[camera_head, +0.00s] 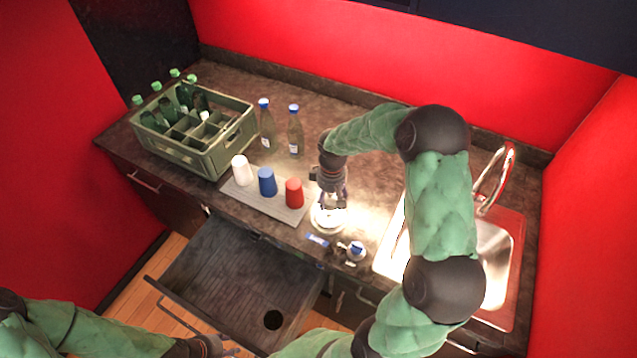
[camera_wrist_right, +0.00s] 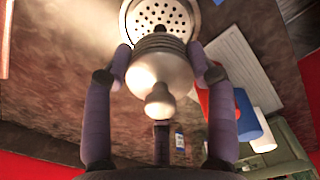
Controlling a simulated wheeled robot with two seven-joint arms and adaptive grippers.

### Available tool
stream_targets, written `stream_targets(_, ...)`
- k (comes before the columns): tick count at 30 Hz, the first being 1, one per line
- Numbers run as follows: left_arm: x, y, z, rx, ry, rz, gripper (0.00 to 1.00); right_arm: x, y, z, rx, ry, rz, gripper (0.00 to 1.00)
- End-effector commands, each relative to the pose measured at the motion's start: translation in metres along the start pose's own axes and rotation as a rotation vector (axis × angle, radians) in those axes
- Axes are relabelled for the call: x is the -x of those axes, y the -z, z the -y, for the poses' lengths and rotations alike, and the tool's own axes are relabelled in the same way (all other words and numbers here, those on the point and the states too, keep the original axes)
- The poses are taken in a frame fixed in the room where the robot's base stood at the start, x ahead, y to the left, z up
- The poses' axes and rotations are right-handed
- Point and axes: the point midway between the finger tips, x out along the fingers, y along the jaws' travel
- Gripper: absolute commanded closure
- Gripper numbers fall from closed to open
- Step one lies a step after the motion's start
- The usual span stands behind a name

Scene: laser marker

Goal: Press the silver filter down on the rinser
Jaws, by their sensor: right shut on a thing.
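My right gripper (camera_head: 332,203) points down at a round, brightly lit piece (camera_head: 325,220) on the counter, which I take for the rinser. In the right wrist view the fingers (camera_wrist_right: 160,72) are shut on a pale silver piece with a rounded knob (camera_wrist_right: 158,103), which I take for the filter. A round perforated metal disc (camera_wrist_right: 160,14) lies just beyond it; I cannot tell whether it belongs to the filter or the rinser, or whether they touch. My left gripper (camera_head: 215,346) is low in the head view, by the open drawer; its fingers are unclear.
A grey tray (camera_head: 245,202) with white, blue and red cups is left of the right gripper. Two bottles (camera_head: 295,135) and a green crate (camera_head: 205,150) stand behind. Small items (camera_head: 355,252) lie near the front edge. The sink (camera_head: 495,262) is right; an open drawer (camera_head: 235,275) juts out below.

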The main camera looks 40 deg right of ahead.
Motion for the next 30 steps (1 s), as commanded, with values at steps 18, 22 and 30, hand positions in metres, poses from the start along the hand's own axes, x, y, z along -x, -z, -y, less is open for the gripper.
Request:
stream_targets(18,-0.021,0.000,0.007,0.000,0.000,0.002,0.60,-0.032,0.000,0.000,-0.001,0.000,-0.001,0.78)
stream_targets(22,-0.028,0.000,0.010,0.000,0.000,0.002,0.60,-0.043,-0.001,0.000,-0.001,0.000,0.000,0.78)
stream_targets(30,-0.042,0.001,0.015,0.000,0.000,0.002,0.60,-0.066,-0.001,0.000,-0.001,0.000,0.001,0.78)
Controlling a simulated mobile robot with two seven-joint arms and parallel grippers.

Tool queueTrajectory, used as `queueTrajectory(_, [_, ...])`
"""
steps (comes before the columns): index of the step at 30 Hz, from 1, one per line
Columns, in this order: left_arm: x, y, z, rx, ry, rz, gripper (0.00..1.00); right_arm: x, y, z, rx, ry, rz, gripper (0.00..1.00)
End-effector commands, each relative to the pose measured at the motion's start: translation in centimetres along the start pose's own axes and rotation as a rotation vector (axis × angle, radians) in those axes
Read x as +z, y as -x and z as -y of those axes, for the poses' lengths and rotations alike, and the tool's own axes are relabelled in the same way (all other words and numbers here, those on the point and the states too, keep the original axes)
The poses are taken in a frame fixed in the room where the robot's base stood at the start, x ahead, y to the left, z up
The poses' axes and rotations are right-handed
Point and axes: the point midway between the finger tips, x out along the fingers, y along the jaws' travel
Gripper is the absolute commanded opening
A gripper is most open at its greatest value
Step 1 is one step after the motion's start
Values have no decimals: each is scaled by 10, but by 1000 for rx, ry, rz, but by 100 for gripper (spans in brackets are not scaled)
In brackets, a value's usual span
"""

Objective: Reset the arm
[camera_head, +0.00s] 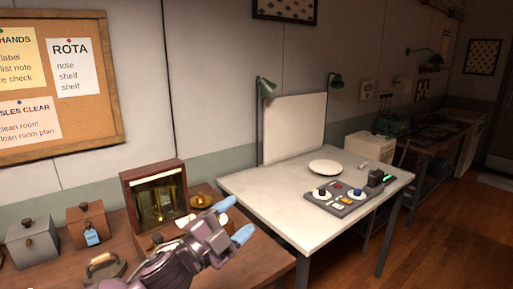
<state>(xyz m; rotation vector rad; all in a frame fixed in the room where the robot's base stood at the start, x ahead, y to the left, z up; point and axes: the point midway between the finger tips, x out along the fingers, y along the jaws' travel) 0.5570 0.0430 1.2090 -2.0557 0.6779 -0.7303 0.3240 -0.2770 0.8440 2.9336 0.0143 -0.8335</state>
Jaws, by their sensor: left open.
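My left gripper (234,222) is in the camera_head view, low and just left of the middle. Its two blue fingertips are apart with nothing between them. It is over the right end of the brown wooden table (262,262), in front of the white table's left corner. My dark left arm comes in from the bottom edge. My right gripper does not show.
A wooden case with brass parts (154,195), a brass dish (201,201), two lidded boxes (88,224) (32,241) and a handled metal object (104,267) stand on the brown table. The white table (285,190) holds a plate (325,167) and a grey tray (349,197).

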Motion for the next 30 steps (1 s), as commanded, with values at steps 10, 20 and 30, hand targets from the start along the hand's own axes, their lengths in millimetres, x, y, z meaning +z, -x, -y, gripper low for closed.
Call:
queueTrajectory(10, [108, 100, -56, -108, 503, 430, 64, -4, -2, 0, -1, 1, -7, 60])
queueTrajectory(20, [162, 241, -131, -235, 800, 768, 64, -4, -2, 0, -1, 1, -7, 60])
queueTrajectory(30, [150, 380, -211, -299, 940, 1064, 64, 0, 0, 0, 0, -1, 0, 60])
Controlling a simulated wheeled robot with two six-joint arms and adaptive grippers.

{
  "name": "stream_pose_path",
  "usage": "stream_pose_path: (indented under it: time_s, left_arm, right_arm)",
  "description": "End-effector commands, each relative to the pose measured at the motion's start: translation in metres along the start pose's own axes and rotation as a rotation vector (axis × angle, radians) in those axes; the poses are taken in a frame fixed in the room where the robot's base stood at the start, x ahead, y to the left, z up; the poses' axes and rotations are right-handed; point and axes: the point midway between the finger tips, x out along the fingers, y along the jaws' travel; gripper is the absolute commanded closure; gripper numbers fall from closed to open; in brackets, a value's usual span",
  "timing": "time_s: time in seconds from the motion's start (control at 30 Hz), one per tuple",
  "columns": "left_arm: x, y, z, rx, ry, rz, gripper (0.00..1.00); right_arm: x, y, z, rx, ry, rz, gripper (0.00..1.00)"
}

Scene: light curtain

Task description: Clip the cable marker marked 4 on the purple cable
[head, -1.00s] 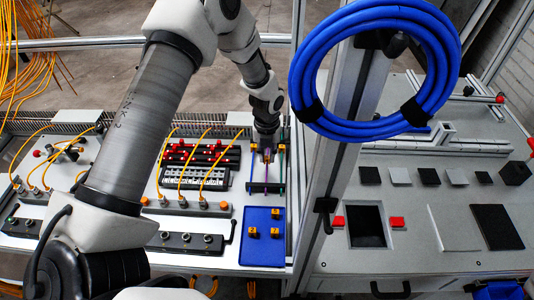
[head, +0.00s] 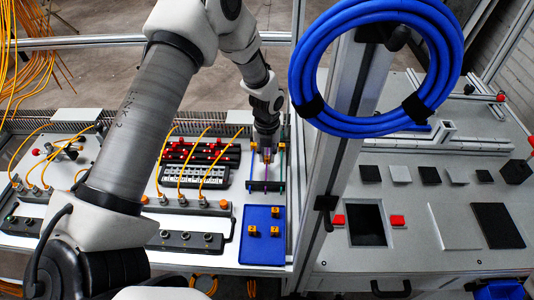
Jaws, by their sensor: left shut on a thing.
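A rack with a black bar (head: 266,186) carries three upright cables: a blue cable (head: 251,172) at left, the purple cable (head: 265,180) in the middle and a green cable (head: 282,170) at right. My left gripper (head: 266,156) reaches down over the purple cable, shut on a small orange cable marker that it mostly hides. I cannot tell whether this marker touches the cable, nor read its number. My right gripper is not in view.
A grey bench (head: 400,252) with blocks is farther right.

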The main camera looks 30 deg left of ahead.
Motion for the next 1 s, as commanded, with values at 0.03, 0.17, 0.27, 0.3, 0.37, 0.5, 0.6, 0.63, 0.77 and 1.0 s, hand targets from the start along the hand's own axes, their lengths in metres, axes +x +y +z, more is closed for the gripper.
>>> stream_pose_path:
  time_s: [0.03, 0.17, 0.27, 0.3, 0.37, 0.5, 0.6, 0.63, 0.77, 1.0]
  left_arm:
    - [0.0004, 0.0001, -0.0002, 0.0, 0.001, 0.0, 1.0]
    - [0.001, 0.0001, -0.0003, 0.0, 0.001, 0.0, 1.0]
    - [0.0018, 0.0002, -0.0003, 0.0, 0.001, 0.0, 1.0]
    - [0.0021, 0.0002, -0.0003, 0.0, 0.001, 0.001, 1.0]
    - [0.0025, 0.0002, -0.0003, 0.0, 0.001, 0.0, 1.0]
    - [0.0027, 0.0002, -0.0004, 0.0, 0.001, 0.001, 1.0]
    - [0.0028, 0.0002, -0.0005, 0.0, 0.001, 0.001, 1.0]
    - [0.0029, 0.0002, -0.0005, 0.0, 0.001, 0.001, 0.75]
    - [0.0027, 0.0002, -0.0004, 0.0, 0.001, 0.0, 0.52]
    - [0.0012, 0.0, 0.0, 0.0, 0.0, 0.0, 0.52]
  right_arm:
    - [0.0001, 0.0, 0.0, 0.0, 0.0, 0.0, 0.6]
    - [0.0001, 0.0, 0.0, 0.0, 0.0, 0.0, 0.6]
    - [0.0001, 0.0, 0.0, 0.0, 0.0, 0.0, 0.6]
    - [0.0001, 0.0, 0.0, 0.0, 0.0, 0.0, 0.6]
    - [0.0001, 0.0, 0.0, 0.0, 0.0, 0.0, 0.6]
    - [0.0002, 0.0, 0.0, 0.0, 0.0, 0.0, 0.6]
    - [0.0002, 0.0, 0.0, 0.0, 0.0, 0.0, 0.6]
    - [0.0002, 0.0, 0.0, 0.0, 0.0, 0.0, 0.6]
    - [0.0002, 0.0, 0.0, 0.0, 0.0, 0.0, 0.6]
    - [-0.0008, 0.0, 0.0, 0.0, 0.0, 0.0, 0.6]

§ **Exercise prompt**: Above is a listing; print exactly its lines from the one with "Scene: laser marker" through the one with "Goal: Press the", and no other lines.

§ **Output below**:
Scene: laser marker

Goal: Press the silver filter down on the rinser

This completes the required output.